▸ **Problem requirements**
In the records below, find the line containing "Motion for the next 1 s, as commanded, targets" and the line containing "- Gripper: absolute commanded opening". Give again exactly those lines and every line between them, omitting the pictures.

▸ **Data for the task**
** Start **

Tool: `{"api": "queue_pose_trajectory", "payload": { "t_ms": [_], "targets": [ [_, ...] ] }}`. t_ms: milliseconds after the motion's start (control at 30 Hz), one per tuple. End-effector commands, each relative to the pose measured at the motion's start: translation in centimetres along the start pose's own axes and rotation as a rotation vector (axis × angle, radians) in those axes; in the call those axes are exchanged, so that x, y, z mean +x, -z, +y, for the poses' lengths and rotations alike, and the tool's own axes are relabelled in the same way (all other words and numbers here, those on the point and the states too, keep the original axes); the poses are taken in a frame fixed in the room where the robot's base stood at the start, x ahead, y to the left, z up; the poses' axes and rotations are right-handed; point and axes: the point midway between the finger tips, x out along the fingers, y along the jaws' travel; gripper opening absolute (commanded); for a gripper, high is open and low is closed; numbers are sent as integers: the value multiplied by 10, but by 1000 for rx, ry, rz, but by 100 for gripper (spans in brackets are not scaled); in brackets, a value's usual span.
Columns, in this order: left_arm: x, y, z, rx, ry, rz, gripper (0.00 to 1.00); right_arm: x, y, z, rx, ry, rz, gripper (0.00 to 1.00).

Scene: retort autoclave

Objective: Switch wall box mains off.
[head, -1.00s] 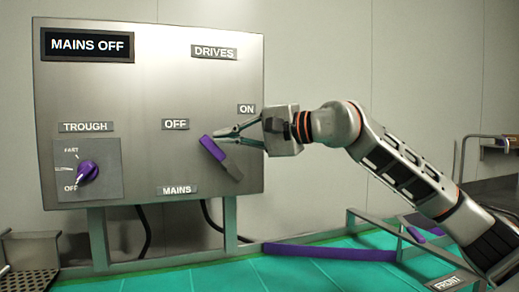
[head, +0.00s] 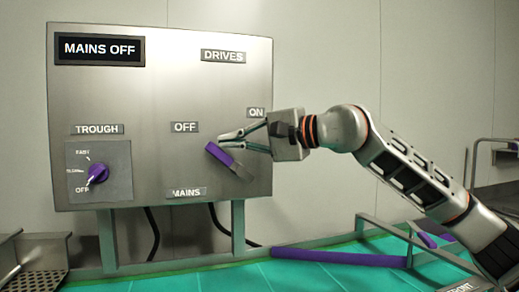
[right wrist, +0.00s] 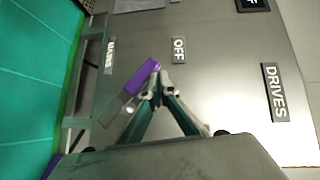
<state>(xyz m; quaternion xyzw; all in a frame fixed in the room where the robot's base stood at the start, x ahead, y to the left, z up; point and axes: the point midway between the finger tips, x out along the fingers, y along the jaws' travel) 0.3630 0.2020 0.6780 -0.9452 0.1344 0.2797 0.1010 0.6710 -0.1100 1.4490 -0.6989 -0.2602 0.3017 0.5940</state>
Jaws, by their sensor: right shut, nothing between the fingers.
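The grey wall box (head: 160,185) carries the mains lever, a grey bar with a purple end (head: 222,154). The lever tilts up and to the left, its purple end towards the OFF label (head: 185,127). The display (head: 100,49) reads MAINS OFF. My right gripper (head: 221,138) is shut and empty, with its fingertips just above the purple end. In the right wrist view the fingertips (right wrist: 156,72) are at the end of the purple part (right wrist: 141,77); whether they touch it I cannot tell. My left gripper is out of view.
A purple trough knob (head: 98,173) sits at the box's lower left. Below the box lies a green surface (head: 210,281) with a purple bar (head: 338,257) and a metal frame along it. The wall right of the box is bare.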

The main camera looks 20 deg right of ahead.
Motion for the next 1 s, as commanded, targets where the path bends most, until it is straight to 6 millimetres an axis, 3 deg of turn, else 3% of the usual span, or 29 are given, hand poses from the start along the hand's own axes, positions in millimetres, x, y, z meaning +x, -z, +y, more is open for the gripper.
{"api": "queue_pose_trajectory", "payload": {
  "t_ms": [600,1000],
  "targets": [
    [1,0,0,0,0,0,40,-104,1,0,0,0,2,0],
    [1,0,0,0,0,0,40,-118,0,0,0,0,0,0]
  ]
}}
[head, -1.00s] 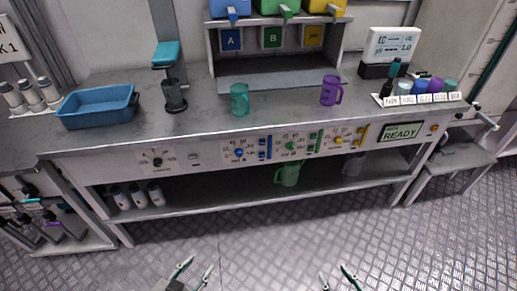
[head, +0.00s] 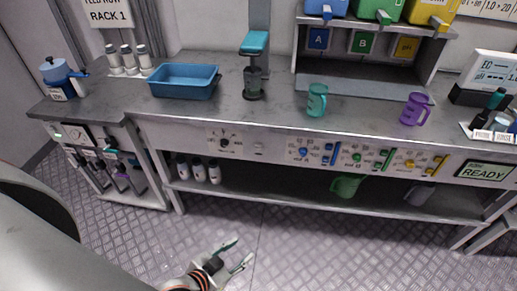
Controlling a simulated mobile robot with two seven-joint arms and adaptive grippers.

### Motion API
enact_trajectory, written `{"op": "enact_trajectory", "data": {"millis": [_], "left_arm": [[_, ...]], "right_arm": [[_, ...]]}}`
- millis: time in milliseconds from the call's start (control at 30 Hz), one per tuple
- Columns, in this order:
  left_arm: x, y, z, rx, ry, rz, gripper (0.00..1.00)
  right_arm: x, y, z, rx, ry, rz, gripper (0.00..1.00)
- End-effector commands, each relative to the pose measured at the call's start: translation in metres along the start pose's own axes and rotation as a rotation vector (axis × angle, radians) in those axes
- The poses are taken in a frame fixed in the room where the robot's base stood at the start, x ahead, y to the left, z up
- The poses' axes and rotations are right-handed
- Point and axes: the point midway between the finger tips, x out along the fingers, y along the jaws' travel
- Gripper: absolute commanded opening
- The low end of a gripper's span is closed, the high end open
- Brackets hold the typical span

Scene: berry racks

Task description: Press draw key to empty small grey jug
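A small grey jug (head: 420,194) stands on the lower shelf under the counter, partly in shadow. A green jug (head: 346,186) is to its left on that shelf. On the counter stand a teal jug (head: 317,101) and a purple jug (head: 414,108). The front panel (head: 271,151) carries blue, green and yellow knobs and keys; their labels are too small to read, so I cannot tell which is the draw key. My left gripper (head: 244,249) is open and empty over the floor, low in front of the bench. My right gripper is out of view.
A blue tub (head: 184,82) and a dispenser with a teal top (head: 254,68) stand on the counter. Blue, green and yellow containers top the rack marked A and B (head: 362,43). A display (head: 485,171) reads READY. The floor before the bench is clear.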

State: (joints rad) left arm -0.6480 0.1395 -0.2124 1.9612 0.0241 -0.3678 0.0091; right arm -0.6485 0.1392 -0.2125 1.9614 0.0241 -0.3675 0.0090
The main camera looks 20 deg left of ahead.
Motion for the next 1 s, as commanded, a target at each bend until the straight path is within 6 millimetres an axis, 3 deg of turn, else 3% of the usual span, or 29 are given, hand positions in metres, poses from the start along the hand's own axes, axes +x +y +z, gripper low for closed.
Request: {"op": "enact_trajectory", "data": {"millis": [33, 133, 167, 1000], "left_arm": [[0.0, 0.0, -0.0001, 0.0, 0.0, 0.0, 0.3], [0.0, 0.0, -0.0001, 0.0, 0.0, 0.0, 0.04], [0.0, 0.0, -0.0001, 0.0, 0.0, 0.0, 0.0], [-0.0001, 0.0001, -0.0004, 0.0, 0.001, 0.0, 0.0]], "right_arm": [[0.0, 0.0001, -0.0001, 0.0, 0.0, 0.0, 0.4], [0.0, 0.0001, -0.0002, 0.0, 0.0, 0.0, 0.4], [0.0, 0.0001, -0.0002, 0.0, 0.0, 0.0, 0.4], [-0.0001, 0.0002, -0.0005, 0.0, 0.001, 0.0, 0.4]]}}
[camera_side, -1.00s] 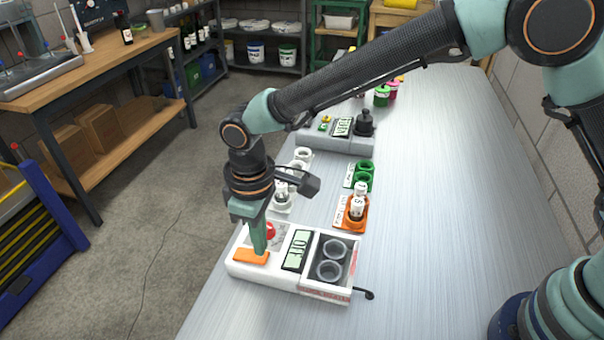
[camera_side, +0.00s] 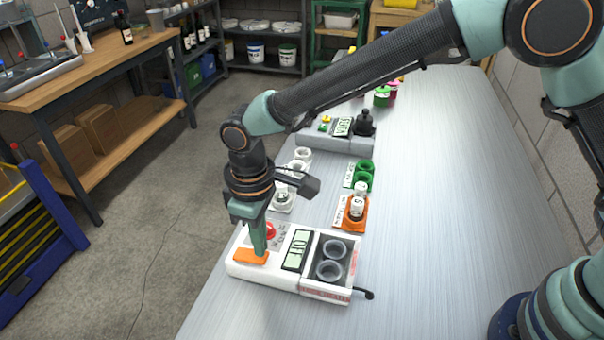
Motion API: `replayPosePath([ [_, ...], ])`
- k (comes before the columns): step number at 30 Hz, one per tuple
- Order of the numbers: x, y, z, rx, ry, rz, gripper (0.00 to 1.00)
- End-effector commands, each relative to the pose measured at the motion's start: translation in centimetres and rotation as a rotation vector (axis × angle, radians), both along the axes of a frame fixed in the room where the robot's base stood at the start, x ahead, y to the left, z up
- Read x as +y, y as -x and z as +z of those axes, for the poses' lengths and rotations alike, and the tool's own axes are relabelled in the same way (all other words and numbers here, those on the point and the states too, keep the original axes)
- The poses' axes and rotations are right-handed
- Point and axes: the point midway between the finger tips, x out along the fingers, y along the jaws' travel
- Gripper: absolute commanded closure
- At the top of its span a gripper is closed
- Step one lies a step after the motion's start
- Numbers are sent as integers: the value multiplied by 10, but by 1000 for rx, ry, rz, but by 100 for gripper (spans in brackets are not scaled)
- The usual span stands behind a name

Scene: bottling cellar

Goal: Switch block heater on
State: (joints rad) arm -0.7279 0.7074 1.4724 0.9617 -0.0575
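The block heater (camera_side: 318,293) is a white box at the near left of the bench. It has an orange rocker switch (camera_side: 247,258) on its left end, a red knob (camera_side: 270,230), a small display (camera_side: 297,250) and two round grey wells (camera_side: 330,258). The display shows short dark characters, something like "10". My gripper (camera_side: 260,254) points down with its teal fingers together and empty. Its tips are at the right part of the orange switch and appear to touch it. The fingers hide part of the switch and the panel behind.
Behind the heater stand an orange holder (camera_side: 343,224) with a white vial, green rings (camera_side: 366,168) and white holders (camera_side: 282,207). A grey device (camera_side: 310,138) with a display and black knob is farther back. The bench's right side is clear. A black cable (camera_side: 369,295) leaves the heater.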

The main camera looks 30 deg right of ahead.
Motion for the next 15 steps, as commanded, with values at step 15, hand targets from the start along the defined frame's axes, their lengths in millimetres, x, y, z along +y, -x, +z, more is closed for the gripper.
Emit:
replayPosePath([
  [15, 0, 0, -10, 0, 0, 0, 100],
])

** End **

▸ **Response**
Motion for the next 1 s, as commanded, targets where the path bends most, until it is straight to 6 millimetres an axis, 3 deg of turn, else 3% of the usual span, or 29 are given, hand poses from the start along the hand's own axes, positions in millimetres, x, y, z meaning +x, -z, +y, more is open for the gripper.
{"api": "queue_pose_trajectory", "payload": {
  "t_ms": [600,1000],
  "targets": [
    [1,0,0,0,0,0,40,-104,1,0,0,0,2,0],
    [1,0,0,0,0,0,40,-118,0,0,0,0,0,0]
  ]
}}
[head, -1.00s] 
[head, +0.00s] 
Controlling a simulated mobile robot with two seven-joint arms and adaptive grippers.

### Motion API
enact_trajectory, written `{"op": "enact_trajectory", "data": {"millis": [_], "left_arm": [[_, ...]], "right_arm": [[_, ...]]}}`
- millis: time in milliseconds from the call's start (control at 30 Hz), one per tuple
- Columns, in this order:
  left_arm: x, y, z, rx, ry, rz, gripper (0.00..1.00)
  right_arm: x, y, z, rx, ry, rz, gripper (0.00..1.00)
- End-effector commands, each relative to the pose measured at the call's start: translation in metres along the start pose's own axes and rotation as a rotation vector (axis × angle, radians) in those axes
- The poses are taken in a frame fixed in the room where the robot's base stood at the start, x ahead, y to the left, z up
- The poses' axes and rotations are right-handed
- Point and axes: the point midway between the finger tips, x out along the fingers, y along the jaws' travel
- Gripper: absolute commanded opening

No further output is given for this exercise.